Saturday, 24 August 2019

Drawing with GAS


Back of Market Street, Hexham
(Markers and watercolour in 14.5 x 21 cm sketchbook)

An unusual afternoon with Gateshead Art Society yesterday. Once a year we try to have a day out sketching and this time we opted for sketching in and around Hexham Abbey.

I find historic towns like Hexham quite difficult when it comes to urban sketching because it's often a problem to mentally separate the historic from the mundane. By which I mean that while most sketchers would go to Hexham to draw the admittedly lovely Abbey, I have to ignore it and look around for the back lanes and crumbling buildings of the "normal" workaday town, because that's what does it for me. I love old brick buildings, failing drainpipes ...

The terrific and largely unexpected sunshine presented its own difficulties. All the seats that were in the shade were occupied with English people complaining about how hot it was because complaining about the heat is a welcome change from complaining about how cold or how wet it is.
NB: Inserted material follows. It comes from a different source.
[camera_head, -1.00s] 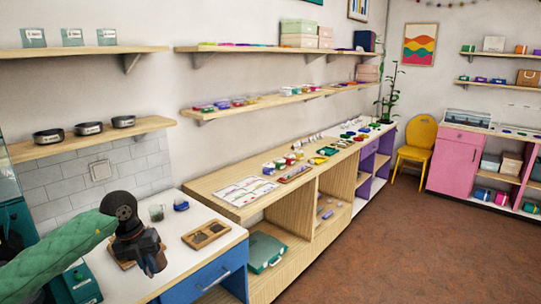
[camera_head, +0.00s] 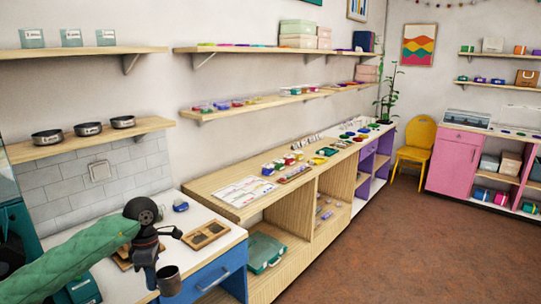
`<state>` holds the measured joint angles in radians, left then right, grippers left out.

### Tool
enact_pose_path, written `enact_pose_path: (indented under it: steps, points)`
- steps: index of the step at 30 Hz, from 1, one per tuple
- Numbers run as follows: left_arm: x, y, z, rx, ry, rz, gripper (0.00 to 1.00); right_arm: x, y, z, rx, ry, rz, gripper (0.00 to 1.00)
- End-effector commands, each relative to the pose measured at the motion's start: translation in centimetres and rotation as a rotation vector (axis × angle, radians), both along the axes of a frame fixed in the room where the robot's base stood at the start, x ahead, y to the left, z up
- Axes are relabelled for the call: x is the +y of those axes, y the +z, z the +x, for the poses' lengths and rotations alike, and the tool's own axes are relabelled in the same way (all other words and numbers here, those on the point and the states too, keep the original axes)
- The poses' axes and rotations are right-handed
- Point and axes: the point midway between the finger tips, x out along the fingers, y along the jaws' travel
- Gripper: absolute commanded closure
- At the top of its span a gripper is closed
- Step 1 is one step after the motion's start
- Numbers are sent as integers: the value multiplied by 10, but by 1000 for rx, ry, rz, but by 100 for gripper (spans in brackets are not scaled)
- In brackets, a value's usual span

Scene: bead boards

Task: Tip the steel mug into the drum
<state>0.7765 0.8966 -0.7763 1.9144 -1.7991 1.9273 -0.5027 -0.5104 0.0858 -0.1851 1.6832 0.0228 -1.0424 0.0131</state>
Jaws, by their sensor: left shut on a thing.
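My left gripper (camera_head: 154,272), on the green-sleeved arm from the left, is shut on the steel mug (camera_head: 170,284). The mug is a small grey metal cup with a dark opening at the top. It looks roughly upright, near the front edge of the white counter (camera_head: 199,215). The gripper partly hides its left side, and its contents cannot be made out. I cannot pick out the drum with certainty. My right gripper is not in view.
A wooden tray (camera_head: 205,229) and a blue item (camera_head: 180,206) stand on the counter. A teal box (camera_head: 84,288) is at lower left. The blue drawer (camera_head: 215,280) is below the counter. Black-and-steel tins (camera_head: 88,129) sit on the shelf above. Open floor lies at right.

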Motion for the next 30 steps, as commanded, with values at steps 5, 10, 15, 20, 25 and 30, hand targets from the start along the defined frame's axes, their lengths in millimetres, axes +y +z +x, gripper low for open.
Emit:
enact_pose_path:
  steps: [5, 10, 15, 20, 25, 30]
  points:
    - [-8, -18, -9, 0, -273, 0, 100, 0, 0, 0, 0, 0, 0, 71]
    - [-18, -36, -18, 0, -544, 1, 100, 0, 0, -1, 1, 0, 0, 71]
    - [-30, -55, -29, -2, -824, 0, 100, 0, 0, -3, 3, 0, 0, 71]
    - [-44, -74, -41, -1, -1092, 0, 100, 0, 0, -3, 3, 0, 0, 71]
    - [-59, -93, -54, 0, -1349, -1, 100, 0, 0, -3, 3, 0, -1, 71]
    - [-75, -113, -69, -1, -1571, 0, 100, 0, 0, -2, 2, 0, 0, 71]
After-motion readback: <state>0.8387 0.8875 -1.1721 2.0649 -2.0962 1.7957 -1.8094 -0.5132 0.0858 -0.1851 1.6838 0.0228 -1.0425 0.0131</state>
Eventually I came across Allan who had found a nice stone wall to sit on at the side of the Abbey. While there wasn't really sufficient room for two of us, I did realise I could lean on an adjacent wall and rest my sketchbook on top of it. That way, I was able to draw this scene of the back of Market Street. I started with markers but eventually decided to include a little watercolour. I still don't like watercolour.